#### [PROBLEM DESCRIPTION]
Search the material below for the string "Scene" and list each line that holds it.

[Records of robot episodes]
[BEGIN]

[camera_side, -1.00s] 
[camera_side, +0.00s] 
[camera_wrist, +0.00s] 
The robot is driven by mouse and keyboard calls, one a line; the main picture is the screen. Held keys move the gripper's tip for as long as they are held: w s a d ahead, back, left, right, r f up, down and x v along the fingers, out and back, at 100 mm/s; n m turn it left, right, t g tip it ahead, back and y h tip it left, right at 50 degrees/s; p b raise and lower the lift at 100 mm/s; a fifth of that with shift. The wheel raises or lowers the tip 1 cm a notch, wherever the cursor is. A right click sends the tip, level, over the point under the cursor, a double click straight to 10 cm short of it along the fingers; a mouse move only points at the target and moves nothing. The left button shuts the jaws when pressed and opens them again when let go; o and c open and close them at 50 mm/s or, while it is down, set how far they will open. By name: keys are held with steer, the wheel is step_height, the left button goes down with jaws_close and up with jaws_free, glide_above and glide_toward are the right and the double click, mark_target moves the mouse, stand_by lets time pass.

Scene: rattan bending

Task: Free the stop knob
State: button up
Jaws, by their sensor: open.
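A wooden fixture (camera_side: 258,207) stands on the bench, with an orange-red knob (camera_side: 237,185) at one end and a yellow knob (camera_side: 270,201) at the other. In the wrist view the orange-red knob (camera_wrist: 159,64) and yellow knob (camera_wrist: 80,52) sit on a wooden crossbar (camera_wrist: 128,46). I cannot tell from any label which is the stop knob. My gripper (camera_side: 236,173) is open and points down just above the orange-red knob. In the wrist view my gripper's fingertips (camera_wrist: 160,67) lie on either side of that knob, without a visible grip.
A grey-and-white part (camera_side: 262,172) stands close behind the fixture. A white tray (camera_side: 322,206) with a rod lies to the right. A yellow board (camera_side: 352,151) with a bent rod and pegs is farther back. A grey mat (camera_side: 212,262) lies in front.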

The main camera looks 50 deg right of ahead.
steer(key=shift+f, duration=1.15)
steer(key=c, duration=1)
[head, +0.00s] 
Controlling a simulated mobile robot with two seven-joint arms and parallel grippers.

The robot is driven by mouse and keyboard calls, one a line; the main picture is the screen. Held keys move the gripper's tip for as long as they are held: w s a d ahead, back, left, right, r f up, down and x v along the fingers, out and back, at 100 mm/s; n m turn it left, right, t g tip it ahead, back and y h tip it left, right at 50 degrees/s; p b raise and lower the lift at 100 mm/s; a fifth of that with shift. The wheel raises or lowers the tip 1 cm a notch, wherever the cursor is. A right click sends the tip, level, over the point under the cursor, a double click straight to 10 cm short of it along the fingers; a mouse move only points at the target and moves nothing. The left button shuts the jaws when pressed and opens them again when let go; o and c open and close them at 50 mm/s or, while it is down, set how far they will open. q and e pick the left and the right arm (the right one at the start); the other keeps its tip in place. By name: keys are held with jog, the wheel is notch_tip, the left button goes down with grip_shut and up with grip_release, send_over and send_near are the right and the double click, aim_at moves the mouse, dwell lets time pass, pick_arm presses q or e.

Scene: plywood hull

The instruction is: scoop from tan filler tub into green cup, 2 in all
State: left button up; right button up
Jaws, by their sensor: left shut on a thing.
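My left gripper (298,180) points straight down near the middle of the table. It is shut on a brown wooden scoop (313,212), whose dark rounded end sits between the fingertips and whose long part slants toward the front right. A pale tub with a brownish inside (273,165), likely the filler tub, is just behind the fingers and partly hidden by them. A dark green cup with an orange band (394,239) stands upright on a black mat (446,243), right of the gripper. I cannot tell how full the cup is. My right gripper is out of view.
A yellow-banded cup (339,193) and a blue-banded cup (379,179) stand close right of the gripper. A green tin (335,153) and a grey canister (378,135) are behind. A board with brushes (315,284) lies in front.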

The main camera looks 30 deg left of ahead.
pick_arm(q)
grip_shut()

[END]

#### [EXPECTED ANSWER]
Scene: rattan bending
Scene: plywood hull

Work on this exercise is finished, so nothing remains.